Wednesday, September 28, 2011

September 28th, 2011 - Okres Prostejov - U15 boys - Haná Prostějov vs Smržice

September 28th, 2011
Okres Prostějov - U15 boys
Haná Prostějov vs Smržice
Attendance: 25

As today is a national holiday, and I couldn't get out of the city for a game, I had to settle for a youth football match early in the morning. Well, not so early, only 10am.

The game was played at the old SK Prostějov training ground, which has been cleaned up a little since my last visit. The grass around the pitch has been cut, and portable changing rooms have been added. Last year the pitch beside it was in awful condition. Weeds, and long grass were growing all over it. How it has been levelled, grass cut, metal railings put up, and soil put down. All in preparation for a new pitch, which I assume will be ready sometime next year.

I only stayed for the first half, but what I saw was an okay level of standard for youth football. the home side had more of the chances, but oddly enough were down 3-0 at the half because of some poor defensive errors.

Monday, September 26, 2011

September 18th, 2011 - Olomoucký Kraj - 1 A třída, skupina B - Náměst na Hané 2 Hlubočky 1

September 18th, 2011
Olomoucký Kraj - 1 A třída, Skupina B (6th division)
Náměšt na Hané 2 Hlubočky 1
Attendance: 180 (away support 40)
Admission: 20kc

Náměšt na Hané is a town of around 2,000 people located about 15km from Olomouc and Prostějov. It is best known across the Czech Republic, not for its football, but for its musical festival called Zahrada. Thousands of people converge on the town every July to hear a wide range of music from folk, world music, celtic, jazz, bluegrass to rock. Ask people in the music scene in this country if they have heard of this festival, and the answer would probably be yes. Ask a football fan from Prague (for example) if they know anything about the club, and the answer would probably be no.
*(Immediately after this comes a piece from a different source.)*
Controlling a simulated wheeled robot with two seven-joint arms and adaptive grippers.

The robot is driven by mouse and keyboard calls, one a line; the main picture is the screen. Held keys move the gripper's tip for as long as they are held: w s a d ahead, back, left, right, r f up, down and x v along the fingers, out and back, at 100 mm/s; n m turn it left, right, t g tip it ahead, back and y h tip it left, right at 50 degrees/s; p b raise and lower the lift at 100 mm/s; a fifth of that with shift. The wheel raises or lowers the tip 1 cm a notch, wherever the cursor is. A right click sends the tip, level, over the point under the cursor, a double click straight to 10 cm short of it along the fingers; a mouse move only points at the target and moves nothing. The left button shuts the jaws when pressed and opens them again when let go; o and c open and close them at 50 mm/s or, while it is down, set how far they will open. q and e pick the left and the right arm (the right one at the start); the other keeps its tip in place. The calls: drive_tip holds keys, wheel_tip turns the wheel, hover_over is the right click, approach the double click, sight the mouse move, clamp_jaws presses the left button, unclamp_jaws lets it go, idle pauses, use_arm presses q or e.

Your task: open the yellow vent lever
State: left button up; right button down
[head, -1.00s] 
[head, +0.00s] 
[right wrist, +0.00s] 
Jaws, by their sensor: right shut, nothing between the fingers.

Back in the 1990's, the football club spent two seasons in the 5th division. For the last 8 or 9 years, they have played in the 6th level of football, usually finishing in the top half of the table. This past summer, the club played in the early round of the Czech Cup, going out 2-0 at home to 4th division club Šumperk. A rather credible result against a club who have been pushing hard for promotion to the 3rd division over the past few years.

Without a car, the only way to get to the town on the weekends is by the slow regional train, either from Prostějov (direct), or from Olomouc, with one change in Senice na Hané. If arriving by train, the walk is about 15 minutes to the stadium up a hill and past the chateau.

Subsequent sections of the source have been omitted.